** STATED PROBLEM **
Return the first line, the line containing "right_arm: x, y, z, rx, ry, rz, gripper", and every line between them, exactly as they stand.

** RECORDS FOR PROCESSING **
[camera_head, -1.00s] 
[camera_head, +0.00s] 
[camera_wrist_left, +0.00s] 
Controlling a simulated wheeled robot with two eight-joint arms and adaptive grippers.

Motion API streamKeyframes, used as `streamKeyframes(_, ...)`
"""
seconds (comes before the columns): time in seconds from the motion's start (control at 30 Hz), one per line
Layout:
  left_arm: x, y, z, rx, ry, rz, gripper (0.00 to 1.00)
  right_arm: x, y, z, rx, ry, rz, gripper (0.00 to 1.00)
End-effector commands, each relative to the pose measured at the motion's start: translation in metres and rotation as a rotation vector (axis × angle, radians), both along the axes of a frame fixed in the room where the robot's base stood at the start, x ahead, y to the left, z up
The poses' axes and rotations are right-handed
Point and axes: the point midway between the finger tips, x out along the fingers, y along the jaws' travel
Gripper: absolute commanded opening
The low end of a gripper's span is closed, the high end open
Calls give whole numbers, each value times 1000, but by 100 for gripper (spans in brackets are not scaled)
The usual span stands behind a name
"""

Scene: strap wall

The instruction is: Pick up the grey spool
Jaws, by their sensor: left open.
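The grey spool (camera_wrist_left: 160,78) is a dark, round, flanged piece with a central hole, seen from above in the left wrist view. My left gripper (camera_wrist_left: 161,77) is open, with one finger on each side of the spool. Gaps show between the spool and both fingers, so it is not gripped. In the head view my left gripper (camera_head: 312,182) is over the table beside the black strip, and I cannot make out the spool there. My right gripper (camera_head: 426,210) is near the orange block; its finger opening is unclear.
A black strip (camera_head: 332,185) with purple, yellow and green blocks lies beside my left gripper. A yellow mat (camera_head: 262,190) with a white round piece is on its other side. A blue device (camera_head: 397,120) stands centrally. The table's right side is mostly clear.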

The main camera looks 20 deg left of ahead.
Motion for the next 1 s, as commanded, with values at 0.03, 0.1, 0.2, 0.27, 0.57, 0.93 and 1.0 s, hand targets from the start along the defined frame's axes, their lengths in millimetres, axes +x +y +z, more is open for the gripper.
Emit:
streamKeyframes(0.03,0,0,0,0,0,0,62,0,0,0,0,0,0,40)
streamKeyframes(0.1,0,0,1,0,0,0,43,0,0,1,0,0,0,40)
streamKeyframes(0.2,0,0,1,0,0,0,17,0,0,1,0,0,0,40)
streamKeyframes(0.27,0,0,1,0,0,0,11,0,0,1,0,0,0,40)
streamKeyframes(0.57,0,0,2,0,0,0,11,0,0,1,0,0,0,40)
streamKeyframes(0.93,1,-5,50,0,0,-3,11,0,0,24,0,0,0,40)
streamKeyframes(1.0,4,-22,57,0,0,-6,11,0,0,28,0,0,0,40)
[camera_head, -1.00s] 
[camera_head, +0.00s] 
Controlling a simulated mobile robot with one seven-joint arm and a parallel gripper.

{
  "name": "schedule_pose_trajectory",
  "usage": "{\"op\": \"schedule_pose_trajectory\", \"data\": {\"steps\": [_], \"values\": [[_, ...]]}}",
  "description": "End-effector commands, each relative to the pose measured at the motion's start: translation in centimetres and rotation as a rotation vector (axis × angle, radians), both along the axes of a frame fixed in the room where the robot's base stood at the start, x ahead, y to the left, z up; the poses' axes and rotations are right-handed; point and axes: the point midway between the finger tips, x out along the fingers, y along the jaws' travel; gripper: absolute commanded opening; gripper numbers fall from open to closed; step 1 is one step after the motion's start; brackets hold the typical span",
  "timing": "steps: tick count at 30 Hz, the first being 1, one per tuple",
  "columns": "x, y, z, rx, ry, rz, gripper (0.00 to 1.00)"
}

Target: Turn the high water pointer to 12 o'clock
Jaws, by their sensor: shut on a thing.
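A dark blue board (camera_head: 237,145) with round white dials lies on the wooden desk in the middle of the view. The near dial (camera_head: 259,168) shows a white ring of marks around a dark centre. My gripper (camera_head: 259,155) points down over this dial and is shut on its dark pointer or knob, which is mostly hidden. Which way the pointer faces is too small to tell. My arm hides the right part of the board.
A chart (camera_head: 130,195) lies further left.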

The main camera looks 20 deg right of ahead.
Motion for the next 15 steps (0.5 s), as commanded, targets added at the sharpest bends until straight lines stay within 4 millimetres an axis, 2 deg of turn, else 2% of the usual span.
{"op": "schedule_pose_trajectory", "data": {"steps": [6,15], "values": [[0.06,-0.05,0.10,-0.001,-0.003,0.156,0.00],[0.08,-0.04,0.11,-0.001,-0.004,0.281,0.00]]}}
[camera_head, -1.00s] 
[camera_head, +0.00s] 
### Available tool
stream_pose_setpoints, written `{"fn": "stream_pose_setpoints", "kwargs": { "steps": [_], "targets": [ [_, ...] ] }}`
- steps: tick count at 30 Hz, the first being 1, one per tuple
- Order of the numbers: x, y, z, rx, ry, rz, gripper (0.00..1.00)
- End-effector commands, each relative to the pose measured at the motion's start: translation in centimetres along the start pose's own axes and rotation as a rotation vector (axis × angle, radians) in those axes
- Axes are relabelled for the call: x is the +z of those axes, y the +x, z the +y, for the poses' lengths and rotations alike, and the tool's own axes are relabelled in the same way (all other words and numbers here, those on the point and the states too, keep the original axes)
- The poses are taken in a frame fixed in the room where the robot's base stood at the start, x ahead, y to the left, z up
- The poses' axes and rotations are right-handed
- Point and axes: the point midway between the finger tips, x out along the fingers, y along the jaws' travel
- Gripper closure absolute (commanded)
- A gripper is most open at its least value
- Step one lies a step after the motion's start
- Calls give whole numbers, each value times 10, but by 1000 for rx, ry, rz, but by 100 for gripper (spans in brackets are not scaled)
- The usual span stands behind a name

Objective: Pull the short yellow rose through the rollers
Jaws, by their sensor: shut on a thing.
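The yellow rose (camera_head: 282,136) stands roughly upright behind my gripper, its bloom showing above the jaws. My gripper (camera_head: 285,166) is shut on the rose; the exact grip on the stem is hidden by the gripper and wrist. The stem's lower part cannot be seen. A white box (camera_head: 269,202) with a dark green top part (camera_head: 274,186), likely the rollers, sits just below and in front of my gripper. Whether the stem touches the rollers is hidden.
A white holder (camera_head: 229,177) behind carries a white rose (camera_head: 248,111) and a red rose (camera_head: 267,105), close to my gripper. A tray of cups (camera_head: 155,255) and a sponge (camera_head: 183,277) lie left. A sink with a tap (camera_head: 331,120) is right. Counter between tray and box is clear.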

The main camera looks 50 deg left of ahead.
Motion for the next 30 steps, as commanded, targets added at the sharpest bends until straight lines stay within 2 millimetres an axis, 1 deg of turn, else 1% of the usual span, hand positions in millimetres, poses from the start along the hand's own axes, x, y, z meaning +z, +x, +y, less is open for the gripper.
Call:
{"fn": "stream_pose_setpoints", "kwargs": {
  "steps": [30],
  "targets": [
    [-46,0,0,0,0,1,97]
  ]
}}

** FINAL RESULT **
[camera_head, -1.00s] 
[camera_head, +0.00s] 
[camera_wrist_left, +0.00s] 
Controlling a simulated wheeled robot with two eight-joint arms and adaptive grippers.

Motion API streamKeyframes, used as `streamKeyframes(_, ...)`
"""
seconds (comes before the columns): time in seconds from the motion's start (control at 30 Hz), one per line
Layout:
  left_arm: x, y, z, rx, ry, rz, gripper (0.00 to 1.00)
  right_arm: x, y, z, rx, ry, rz, gripper (0.00 to 1.00)

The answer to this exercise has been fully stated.